>> start SOURCE DATA
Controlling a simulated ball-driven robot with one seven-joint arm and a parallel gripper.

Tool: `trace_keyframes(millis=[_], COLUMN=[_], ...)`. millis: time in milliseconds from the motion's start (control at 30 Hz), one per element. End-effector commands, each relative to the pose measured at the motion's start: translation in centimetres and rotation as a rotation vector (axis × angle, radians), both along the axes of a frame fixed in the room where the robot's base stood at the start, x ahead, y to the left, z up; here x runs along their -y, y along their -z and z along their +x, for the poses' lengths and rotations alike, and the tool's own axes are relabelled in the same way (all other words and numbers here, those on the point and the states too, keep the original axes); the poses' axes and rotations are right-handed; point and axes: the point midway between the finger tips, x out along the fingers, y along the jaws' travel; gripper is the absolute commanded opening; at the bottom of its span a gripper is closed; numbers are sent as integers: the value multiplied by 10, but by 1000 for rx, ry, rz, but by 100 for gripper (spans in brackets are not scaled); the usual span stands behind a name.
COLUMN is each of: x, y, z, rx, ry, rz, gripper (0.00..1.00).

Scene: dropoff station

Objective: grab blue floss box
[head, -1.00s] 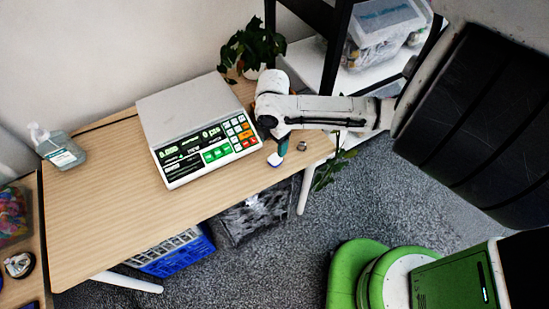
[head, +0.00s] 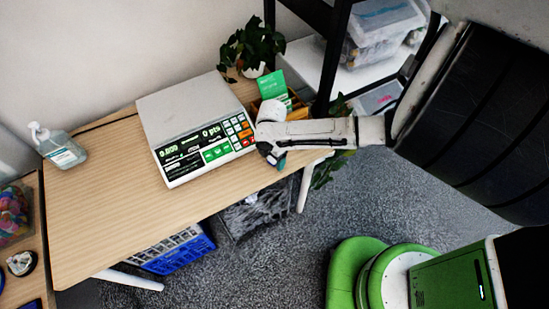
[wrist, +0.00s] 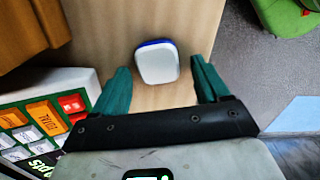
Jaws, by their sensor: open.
>> end SOURCE DATA
#### AIM:
Track down all lines above with the string "robot" and copy them.

#### FINAL ANSWER:
Controlling a simulated ball-driven robot with one seven-joint arm and a parallel gripper.
Tool: `trace_keyframes(millis=[_], COLUMN=[_], ...)`. millis: time in milliseconds from the motion's start (control at 30 Hz), one per element. End-effector commands, each relative to the pose measured at the motion's start: translation in centimetres and rotation as a rotation vector (axis × angle, radians), both along the axes of a frame fixed in the room where the robot's base stood at the start, x ahead, y to the left, z up; here x runs along their -y, y along their -z and z along their +x, for the poses' lengths and rotations alike, and the tool's own axes are relabelled in the same way (all other words and numbers here, those on the point and the states too, keep the original axes); the poses' axes and rotations are right-handed; point and axes: the point midway between the finger tips, x out along the fingers, y along the jaws' travel; gripper is the absolute commanded opening; at the bottom of its span a gripper is closed; numbers are sent as integers: the value multiplied by 10, but by 1000 for rx, ry, rz, but by 100 for gripper (spans in brackets are not scaled); the usual span stands behind a name.

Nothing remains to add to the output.